Collected data entries:
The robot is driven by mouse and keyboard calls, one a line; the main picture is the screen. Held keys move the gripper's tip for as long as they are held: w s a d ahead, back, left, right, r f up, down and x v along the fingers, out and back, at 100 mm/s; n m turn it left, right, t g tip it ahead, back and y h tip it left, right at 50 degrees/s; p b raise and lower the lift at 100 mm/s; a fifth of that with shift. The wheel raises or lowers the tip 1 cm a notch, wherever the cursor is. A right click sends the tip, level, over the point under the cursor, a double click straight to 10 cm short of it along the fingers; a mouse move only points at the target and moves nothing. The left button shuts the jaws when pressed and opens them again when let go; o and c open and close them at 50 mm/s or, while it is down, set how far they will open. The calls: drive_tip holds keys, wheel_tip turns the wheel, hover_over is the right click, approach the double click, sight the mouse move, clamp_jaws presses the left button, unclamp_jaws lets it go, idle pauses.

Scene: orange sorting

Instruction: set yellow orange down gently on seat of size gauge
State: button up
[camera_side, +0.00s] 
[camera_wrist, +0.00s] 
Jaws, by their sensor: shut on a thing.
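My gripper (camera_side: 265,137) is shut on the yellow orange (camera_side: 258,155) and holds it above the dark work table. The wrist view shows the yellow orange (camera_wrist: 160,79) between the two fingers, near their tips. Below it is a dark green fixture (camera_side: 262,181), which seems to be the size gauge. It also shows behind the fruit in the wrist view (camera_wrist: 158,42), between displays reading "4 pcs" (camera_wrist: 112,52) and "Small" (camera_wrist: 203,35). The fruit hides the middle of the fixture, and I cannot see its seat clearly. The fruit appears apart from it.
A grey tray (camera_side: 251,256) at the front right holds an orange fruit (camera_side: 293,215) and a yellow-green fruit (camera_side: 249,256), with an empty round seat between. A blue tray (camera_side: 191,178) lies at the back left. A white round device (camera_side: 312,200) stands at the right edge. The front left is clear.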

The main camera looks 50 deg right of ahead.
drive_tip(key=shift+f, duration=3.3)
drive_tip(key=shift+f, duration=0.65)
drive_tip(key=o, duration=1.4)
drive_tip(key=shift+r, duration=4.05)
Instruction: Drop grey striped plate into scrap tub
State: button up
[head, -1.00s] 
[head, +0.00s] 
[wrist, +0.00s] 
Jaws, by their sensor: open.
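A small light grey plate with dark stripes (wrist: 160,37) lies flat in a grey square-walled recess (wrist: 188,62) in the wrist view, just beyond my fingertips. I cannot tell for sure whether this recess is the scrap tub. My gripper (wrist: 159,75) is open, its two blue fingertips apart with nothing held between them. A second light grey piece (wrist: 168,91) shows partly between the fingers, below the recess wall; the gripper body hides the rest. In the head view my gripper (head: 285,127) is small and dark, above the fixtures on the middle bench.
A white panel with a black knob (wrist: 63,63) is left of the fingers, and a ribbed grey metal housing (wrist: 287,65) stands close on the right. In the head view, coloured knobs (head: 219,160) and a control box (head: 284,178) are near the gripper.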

## JOB
Copy exactly the lines from the one containing "[head, -1.00s]" through the last line of the records, both included, and nothing else.

## REPLY
[head, -1.00s] 
[head, +0.00s] 
[wrist, +0.00s] 
Jaws, by their sensor: open.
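A small light grey plate with dark stripes (wrist: 160,37) lies flat in a grey square-walled recess (wrist: 188,62) in the wrist view, just beyond my fingertips. I cannot tell for sure whether this recess is the scrap tub. My gripper (wrist: 159,75) is open, its two blue fingertips apart with nothing held between them. A second light grey piece (wrist: 168,91) shows partly between the fingers, below the recess wall; the gripper body hides the rest. In the head view my gripper (head: 285,127) is small and dark, above the fixtures on the middle bench.
A white panel with a black knob (wrist: 63,63) is left of the fingers, and a ribbed grey metal housing (wrist: 287,65) stands close on the right. In the head view, coloured knobs (head: 219,160) and a control box (head: 284,178) are near the gripper.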

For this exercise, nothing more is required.